The William Penn Foundation board of directors has pledged a three-year $2.4 million grant to Temple University to incubate “a new organization designed to strengthen our region’s capacity for professionally-produced public interest journalism,” as described by strategic consultant Michael Greenle.
“This will fund journalism, support other outlets and find and cover gaps in coverage,” said Greenle in a small meeting of stakeholders yesterday. It may likely take at least a year for real momentum to happen here. Various matching grant efforts are expected to boost that overall total, in addition to future revenue plans, Greenle said.
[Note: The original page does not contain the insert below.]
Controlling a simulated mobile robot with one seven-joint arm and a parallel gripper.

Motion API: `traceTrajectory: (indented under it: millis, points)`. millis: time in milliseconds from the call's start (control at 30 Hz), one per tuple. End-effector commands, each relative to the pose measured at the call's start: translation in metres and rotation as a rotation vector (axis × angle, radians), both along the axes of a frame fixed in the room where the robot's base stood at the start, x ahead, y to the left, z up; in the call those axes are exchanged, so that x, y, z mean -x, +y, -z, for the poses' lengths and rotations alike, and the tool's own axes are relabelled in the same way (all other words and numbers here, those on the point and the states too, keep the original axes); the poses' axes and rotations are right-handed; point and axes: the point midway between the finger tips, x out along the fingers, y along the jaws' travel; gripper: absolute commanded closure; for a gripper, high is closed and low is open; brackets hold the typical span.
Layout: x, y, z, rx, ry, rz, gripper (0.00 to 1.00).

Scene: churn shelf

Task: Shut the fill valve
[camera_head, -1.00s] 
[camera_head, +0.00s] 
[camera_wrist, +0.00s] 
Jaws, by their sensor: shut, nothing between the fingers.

In 2011, the grant would create a collaborative Center for Public Interest Journalism housed at Temple, which would serve three main functions:
- ‘One Stop Shopping’ — Centralized resources from Temple that could benefit public affairs journalism in the region (like MPIP, the computer science program, the journalism program) to be offered to partners in some way.
- Incubate Collaboration — This center will incubate a collaborative effort that will take a more active role in public affairs journalism that could very well look like this or portions of this. Or not. That’s to be left up to senior staff, as explained below.
- Host Events — Create a broader dialogue among journalists by housing the existing Phiji series and, as I thought, perhaps involving the BarCamp NewsInnovation event we and Technically Philly have put hosted at Temple.
The foundation’s interest in this space was first addressed publicly here after a stakeholders meeting last January. Greenle’s recommendations and work with the foundation follows previous research from the JLab institute announced in April. This project is influenced by proposals set forth by my colleagues and me at Technically Philly.